I feel as un-entitled to celebrate these seeming successes, as I am reluctant to bemoan the tender trees’ failures. One freeze provides insufficient data to decide anything. A harsher cold snap might kill some things, or require special protective measures, and would certainly provide us with more data. 26° is only a normal season’s low, but it is encouraging, because the trees all seem able to withstand it, and will come through to the spring with blossoms, and fruiting potential intact.
This is the basic test they need to pass. This minimum hardiness is especially necessary for avocados. They’re usually too big to protect before they bear fruit, and they carry their fruit through at least one winter, and up here, often two. I feel more secure knowing I needn’t pray for a string of miracle years if I want a chance to eat a Sharwil or a Queen from my own backyard. Maybe I’m jinxing myself, but these varieties display a durable toughness beneath the tantalizing fantasy. They can tolerate a normal year’s cold at my house. That doesn’t mean they will make me lots of fruit. They may not make any fruit, but hope is alive, and the honeymoon can go on a little longer.
April 2011
Epicenter Nursery & Fruit, our avocado tree nursery, was born out of frustration at our failure to locate the truly great avocados of the world we’d gotten wind of through the writings of Julie Frink and others. Watery Zutanos, Bland Bacons, delinquent Hasses, bitter little ‘cados, stingey Stewarts, fickle Fuertes are what we as consumers are stuck with, and when someone says they love avocados and are growing all the different types, their list rarely extends beyond these. For twenty years we’ve been exploring the staggering spectrum of flavors in the apple world, out beyond the land of the red and golden delicious, and when we finally cut out that old cypress hedge and made a commitment to living off the fat of our own land in the form of avocados, we knew with near certainty we’d be richly rewarded for looking beyond the workhorse commercial varieties.

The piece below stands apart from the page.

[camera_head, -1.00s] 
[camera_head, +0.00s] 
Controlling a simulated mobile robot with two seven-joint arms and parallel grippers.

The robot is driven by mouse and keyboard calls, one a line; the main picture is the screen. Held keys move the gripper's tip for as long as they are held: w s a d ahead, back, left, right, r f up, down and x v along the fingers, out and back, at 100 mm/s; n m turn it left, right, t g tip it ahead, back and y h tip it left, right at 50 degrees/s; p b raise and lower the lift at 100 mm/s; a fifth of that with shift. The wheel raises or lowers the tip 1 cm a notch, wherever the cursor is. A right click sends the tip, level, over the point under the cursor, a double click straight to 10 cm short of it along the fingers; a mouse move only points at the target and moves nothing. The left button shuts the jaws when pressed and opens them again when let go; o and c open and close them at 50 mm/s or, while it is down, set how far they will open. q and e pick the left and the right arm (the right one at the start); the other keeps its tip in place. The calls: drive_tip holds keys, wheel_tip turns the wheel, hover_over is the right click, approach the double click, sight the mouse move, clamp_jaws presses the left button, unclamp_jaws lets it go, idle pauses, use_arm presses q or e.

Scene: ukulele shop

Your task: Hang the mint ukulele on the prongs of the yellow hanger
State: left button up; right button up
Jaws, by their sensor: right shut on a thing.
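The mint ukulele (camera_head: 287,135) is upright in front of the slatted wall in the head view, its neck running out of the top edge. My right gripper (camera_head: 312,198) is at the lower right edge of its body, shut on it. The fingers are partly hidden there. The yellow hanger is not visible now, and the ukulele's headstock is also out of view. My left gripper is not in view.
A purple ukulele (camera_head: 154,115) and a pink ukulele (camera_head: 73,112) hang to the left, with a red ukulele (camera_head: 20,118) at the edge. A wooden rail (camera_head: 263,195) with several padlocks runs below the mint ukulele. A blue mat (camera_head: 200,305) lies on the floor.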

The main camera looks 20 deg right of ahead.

Forgive my ingratitude; it’s not avocado snobbery so much as recognizing the practicalities of fruit pedaling. Hass is king of the market for good reasons: It’s delicious (though not the best) and way more adaptable than the also- delicious but tender flowered Fuerte it dethroned. It peels well, it stores and ships well, comes in a convenient and affordable half pound size, and can be harvested over an extremely long (8 months +) season. The clincher however, the trait that won Hass it’s spot atop the avocado world is it’s black (bruise and bump concealing) color that made it look and therefore sell better than the green-skinned competition. So what’s not to love? We do love the Hass avocado, but don’t believe the hype, some of those important marketing traits aren’t traits we, as backyard avocado growers and lovers, care about, or even desire. I don’t care if my fruit is black or not, or roll evenly through sorting machinery, or store for two weeks or six months at 34 degrees. I do, I really do want to grow huge, three-pound avocados (if they’re delicious), even if (maybe especially if) they’re oddly shaped. I will tolerate imperfect peeling, variations in ripening schedules, or countless other quirks and idiosyncrasies that might trouble me if I were selling to Safeway. There’s nothing sacred about the Hass, We are free to embrace a much broader array of attributes in an avocado if the eating quality merits it.

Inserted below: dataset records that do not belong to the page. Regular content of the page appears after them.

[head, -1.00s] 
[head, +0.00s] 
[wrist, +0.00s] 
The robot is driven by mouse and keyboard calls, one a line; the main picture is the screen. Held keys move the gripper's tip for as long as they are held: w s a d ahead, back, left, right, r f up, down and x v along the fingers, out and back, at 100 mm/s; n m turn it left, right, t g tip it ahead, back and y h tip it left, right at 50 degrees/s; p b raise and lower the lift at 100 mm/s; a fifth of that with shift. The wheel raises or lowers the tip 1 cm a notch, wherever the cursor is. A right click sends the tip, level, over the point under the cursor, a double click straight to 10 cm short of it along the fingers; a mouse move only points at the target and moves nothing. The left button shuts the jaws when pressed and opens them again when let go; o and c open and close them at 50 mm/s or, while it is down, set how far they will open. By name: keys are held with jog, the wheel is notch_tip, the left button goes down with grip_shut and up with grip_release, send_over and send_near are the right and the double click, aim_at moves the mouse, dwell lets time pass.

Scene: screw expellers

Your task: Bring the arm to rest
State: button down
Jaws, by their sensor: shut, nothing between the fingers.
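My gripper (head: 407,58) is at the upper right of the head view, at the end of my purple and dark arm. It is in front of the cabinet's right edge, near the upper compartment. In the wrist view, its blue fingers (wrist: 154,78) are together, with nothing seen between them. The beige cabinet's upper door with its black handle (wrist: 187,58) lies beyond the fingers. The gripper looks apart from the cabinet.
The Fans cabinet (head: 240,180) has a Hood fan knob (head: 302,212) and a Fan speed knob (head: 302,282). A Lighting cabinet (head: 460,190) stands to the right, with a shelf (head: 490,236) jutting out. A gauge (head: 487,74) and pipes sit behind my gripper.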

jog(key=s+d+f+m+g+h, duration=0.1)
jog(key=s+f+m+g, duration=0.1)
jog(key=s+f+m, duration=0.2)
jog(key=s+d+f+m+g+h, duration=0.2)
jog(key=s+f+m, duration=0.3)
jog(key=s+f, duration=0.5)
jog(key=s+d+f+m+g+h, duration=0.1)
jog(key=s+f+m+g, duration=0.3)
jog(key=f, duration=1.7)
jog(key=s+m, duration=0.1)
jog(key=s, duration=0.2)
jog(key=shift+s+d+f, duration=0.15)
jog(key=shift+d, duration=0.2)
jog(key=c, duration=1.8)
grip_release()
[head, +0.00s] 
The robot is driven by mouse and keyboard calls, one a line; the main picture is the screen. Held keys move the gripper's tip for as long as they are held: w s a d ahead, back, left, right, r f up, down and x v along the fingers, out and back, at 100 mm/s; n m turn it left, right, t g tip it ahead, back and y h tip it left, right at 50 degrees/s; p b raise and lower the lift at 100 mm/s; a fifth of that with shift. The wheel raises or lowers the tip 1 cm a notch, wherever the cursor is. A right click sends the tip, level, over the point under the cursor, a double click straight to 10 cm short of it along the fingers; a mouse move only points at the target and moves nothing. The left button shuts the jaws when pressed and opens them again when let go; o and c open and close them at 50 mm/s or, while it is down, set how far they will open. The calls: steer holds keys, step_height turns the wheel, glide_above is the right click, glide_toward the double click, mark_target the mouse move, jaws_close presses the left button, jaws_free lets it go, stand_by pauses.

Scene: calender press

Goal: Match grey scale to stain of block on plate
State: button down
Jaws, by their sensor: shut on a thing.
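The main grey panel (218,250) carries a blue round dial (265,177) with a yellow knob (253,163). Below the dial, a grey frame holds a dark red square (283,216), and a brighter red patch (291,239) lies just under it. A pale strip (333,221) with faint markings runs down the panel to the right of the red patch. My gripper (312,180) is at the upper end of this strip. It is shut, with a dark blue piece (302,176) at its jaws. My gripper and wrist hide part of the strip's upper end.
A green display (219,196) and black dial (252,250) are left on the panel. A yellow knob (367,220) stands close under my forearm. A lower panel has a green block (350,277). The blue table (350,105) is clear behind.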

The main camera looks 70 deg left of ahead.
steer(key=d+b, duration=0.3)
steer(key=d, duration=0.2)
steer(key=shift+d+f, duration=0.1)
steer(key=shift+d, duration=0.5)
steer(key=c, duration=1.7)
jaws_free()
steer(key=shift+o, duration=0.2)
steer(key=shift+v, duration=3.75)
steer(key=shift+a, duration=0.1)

Besides the particularities I don’t need, there are also some things about the Hass I don’t like. Hass is slow. We own a pampered twelve year-old Hass tree that’s made less fruit in its life than our four year- old Reed has. Hass trees are big. Reed, Edranol, Magoon, Sharwil, Pinkerton are smaller and fit in a yard better, pick easier. Flavor is another factor. Hass is not the best. It’s not as rich as a Green Gold (but it’s cold- hardier), or a Sharwil (ditto), or as nutty as a Jan Boyce (but it peels and stores better), or a Reed (Reed does everything better except tolerate freezing temperatures) or a Nabal (but it crops more consistently), or even a Bonny Doon. Hass is not as profound as a Nimlioh, or a Queen or a Daily 11 (weighing in at over two pounds each), or even a Hellen (weighing in at a mere pound and a half). Hass is very good, good enough to become an icon, like the Red Delicious did in the apple world. It has monopolized our conceptions of what an avocado is. It’s prevented a generation or two from even wondering what else is out there.
“What are we missing?” That’s the thought seeping through our minds when first we encountered Julie Frink’s articles in the Fruit Gardener magazine a few years back.
It was the impetus behind our pilgrimages to meet her, buy trees, taste fruit and discover more fully the treasure she is. Her work with the U.C. Irvine avocado germplasm repository has afforded her the rare opportunity to evaluate more than 150 avocado varieties. Her generous power-hitting personality, practical imagination, skill and dedication as a propagator, and opinionated and entertaining writing style have spawned a minor frenzy of avocado interest. We are grateful for her work and her being, she has both inspired and provided for us.
How amazing is the privilege to trial these avocado varieties that have never before been grown in northern California. We get to observe the little quirks that give each variety a sort of fingerprint, that determine whether it’s adapted for growing here or not. Like for instance the fact that the Jan Boyce, perhaps best tasting of all the avocados, seems to flower late here, waiting somehow for the warmer nights of May to bloom and thus succeed in setting fruit readily. Sharwil, reputed to be cold tender, yet there it was a solid clutch of five or six big fruit hanging from that unlikely looking branch grafted to the underside of a friend’s Watsonville Pinkerton tree. The robust, sturdy looking flower stalks on the Hellen last year when it first bloomed, seemed impossible that they would all fall off. It’s probably an exaggeration to say it makes you feel like Christopher Columbus discovering the new world when you grow something really good that’s never been even tried here before, but it’s got us hooked. Care to join us?